Data to process >>
========

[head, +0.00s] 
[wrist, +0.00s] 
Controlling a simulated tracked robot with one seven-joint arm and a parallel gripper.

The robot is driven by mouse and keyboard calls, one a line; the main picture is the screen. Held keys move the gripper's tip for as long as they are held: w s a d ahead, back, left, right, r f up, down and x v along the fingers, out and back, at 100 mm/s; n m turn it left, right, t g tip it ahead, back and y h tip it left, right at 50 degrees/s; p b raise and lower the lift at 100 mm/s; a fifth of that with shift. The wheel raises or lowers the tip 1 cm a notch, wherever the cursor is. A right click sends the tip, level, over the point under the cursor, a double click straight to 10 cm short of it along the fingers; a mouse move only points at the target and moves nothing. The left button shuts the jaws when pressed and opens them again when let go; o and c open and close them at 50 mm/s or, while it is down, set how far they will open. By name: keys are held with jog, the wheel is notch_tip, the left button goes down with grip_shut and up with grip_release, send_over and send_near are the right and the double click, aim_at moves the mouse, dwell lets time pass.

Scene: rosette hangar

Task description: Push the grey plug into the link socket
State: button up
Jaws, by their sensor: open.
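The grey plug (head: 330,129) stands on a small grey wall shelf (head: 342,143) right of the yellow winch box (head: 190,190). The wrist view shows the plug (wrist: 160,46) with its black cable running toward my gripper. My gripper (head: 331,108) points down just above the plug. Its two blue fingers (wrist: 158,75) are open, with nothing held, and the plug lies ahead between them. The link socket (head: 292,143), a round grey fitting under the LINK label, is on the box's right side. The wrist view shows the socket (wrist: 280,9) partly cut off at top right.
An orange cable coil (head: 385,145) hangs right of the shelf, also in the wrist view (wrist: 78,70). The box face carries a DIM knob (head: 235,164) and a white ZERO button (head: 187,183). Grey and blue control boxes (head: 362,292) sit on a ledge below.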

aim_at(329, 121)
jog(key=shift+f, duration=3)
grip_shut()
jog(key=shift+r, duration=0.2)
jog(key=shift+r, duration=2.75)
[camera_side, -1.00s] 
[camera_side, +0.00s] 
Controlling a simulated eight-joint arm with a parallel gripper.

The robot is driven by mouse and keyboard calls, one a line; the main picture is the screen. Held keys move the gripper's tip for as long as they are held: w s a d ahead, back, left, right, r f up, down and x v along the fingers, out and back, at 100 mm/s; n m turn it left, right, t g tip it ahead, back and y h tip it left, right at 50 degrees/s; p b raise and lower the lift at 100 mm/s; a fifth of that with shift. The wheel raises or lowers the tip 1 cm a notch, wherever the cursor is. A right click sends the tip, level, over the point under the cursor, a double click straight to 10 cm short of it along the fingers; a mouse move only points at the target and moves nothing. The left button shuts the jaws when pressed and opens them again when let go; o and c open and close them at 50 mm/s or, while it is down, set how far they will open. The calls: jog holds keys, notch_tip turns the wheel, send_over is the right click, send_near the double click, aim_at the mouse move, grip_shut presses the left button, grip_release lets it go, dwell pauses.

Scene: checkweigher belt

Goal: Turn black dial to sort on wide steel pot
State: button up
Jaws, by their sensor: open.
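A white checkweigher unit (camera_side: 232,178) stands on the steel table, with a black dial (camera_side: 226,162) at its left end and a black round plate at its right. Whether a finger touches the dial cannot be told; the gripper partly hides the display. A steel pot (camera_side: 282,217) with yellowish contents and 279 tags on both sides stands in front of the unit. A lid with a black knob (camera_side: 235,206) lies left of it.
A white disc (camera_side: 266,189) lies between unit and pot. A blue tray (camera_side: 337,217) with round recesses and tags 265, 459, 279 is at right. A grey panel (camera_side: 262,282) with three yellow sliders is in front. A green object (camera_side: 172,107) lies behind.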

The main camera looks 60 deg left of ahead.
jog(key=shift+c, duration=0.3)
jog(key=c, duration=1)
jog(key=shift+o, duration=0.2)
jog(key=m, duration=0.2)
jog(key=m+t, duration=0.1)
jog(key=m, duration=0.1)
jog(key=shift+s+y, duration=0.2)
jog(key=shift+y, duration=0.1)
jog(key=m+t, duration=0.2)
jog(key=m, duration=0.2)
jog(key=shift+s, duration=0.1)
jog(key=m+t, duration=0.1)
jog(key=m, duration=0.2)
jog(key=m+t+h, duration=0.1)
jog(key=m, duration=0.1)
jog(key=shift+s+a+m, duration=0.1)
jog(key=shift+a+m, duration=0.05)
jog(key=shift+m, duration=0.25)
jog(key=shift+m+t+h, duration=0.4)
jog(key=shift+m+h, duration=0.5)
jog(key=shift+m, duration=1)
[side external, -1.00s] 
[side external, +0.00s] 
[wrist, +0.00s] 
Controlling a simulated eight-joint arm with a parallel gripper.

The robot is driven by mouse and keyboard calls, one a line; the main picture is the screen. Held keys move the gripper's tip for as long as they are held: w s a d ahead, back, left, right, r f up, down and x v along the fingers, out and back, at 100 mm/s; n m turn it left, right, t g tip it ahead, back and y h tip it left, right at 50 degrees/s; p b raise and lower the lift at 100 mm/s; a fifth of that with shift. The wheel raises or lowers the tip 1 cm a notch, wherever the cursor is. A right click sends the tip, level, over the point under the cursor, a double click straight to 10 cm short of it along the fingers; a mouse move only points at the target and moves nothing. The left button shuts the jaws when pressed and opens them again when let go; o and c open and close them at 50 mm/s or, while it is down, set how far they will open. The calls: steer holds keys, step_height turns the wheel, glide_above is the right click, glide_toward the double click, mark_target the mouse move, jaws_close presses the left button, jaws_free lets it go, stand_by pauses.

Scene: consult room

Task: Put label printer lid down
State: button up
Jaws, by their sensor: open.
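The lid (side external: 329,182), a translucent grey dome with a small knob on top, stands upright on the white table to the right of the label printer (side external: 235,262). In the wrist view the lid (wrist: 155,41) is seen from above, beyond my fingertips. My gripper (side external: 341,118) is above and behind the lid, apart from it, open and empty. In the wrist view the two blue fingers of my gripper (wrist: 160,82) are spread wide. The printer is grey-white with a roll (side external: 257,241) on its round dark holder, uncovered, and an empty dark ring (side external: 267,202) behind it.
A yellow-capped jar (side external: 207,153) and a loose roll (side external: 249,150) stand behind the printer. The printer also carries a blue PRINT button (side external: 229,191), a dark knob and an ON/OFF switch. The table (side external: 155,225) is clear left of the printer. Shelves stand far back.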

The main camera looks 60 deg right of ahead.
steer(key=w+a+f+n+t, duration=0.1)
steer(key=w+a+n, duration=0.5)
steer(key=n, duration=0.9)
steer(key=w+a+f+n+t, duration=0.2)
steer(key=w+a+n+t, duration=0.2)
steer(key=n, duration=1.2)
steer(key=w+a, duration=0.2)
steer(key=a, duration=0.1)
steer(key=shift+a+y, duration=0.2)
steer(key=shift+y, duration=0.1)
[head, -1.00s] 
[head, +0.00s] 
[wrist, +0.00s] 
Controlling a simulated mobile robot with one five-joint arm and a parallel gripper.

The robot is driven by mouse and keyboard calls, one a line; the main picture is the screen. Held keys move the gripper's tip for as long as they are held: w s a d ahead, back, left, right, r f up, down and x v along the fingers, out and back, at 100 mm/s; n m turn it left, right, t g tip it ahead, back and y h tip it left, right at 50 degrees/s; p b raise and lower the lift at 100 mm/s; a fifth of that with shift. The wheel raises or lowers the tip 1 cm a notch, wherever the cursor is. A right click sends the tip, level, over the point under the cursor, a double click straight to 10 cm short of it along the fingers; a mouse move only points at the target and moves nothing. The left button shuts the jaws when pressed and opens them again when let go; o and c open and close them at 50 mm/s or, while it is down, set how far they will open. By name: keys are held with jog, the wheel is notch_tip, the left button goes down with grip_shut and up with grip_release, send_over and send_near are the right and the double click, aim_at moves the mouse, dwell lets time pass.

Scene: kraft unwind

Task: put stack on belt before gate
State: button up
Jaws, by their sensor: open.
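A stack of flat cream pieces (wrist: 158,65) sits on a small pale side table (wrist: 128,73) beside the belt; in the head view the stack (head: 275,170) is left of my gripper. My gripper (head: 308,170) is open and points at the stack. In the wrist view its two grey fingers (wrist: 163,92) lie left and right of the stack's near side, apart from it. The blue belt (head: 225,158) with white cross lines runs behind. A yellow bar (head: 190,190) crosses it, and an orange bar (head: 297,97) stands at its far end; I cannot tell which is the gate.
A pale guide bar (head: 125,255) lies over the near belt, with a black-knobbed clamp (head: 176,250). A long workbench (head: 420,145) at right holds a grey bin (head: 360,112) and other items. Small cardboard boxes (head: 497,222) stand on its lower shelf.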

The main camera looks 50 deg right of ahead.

========

What the exercise asks >>
The lines from the start of the entries above through the line containing "Controlling a simulated tracked" are the ones to return, please; copy them exactly and include both ends.

Written response >>
[head, +0.00s] 
[wrist, +0.00s] 
Controlling a simulated tracked robot with one seven-joint arm and a parallel gripper.

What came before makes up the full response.